Machine learning approach. Works well for high-dimensional data and mixed distributions.

python
# isolation_forest.py — ML-based anomaly detection
import numpy as np
import pandas as pd
from sklearn.ensemble import IsolationForest
import matplotlib.pyplot as plt

np.random.seed(42)

# Create dataset with clusters and outliers
n_normal = 900
n_outliers = 100

# Two normal clusters
cluster1 = np.random.normal([30, 30], [5, 5], (n_normal // 2, 2))
cluster2 = np.random.normal([70, 70], [5, 5], (n_normal // 2, 2))
normal_data = np.vstack([cluster1, cluster2])

# Scattered outliers
outlier_data = np.random.uniform(0, 100, (n_outliers, 2))

X = np.vstack([normal_data, outlier_data])
true_labels = np.concatenate([np.ones(n_normal), -np.ones(n_outliers)])

# Fit Isolation Forest
iso_forest = IsolationForest(
    n_estimators=100,
    contamination=0.1,  # Expected proportion of outliers
    random_state=42
)
predictions = iso_forest.fit_predict(X)
scores = iso_forest.decision_function(X)

print("=== ISOLATION FOREST ===")
print(f"Total points: {len(X)}")
print(f"Predicted outliers (anomaly=-1): {(predictions == -1).sum()}")
print(f"Predicted normal (normal=1): {(predictions == 1).sum()}")

# Accuracy of detection
from sklearn.metrics import classification_report
print(f"\nDetection Performance:")
print(classification_report(true_labels, predictions, target_names=['Outlier', 'Normal']))

# How it works
print("\n--- How Isolation Forest Works ---")
print("1. Randomly select a feature")
print("2. Randomly select a split point between min and max")
print("3. Repeat until point is isolated")
print("4. Outliers require FEWER splits to isolate")
print("5. Average path length across trees = anomaly score")

# Visualize
fig, axes = plt.subplots(1, 2, figsize=(14, 6))

# True labels
colors_true = np.where(true_labels == 1, 'steelblue', 'red')
axes[0].scatter(X[:, 0], X[:, 1], c=colors_true, alpha=0.5, s=20)
axes[0].set_title('True Labels (red = outlier)')

# Predicted labels
colors_pred = np.where(predictions == 1, 'steelblue', 'red')
axes[1].scatter(X[:, 0], X[:, 1], c=colors_pred, alpha=0.5, s=20)
axes[1].set_title('Isolation Forest Predictions (red = outlier)')

plt.tight_layout()
plt.savefig("isolation_forest.png", dpi=150)
plt.show()

Method 5: LOF (Local Outlier Factor)

Detects outliers relative to their local neighborhood density.

python
# lof_method.py — Density-based outlier detection
import numpy as np
from sklearn.neighbors import LocalOutlierFactor
import matplotlib.pyplot as plt

np.random.seed(42)

# Dense cluster + sparse cluster + scattered points
dense = np.random.normal([20, 20], [2, 2], (300, 2))
sparse = np.random.normal([60, 60], [8, 8], (200, 2))
outliers = np.random.uniform(0, 80, (20, 2))
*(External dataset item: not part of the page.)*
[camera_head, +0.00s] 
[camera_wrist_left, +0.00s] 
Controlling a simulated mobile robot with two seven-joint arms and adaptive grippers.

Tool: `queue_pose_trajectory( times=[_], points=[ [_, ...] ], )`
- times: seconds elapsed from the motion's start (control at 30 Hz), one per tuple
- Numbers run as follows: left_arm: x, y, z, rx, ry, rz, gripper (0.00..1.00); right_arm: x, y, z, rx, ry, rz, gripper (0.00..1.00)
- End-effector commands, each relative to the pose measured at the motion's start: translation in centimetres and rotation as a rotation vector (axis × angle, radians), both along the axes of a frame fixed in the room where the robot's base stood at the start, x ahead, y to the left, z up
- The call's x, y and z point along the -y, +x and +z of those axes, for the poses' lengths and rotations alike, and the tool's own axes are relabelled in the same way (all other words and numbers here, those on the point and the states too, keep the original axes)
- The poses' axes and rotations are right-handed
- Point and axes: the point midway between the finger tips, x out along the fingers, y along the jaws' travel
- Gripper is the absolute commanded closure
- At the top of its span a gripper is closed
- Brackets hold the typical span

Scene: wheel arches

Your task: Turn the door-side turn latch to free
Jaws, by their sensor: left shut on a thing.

X = np.vstack([dense, sparse, outliers])
true_outlier = np.concatenate([np.ones(500), -np.ones(20)])

# LOF detects points that are in low-density regions relative to neighbors
lof = LocalOutlierFactor(n_neighbors=20, contamination=0.05)
predictions = lof.fit_predict(X)
scores = lof.negative_outlier_factor_

print("=== LOCAL OUTLIER FACTOR ===")
print(f"Points detected as outliers: {(predictions == -1).sum()}")
print(f"\nLOF scores (more negative = more outlier-like):")
print(f"  Normal range: [{scores[predictions==1].min():.2f}, {scores[predictions==1].max():.2f}]")
print(f"  Outlier range: [{scores[predictions==-1].min():.2f}, {scores[predictions==-1].max():.2f}]")

print(f"\n--- How LOF Works ---")
print("1. For each point, find k nearest neighbors")
print("2. Compute local density (based on reachability distance)")
print("3. Compare each point's density to its neighbors' density")
print("4. LOF ≈ 1: same density as neighbors (normal)")
print("5. LOF >> 1: much lower density than neighbors (outlier)")
print("Advantage: detects outliers in datasets with varying density")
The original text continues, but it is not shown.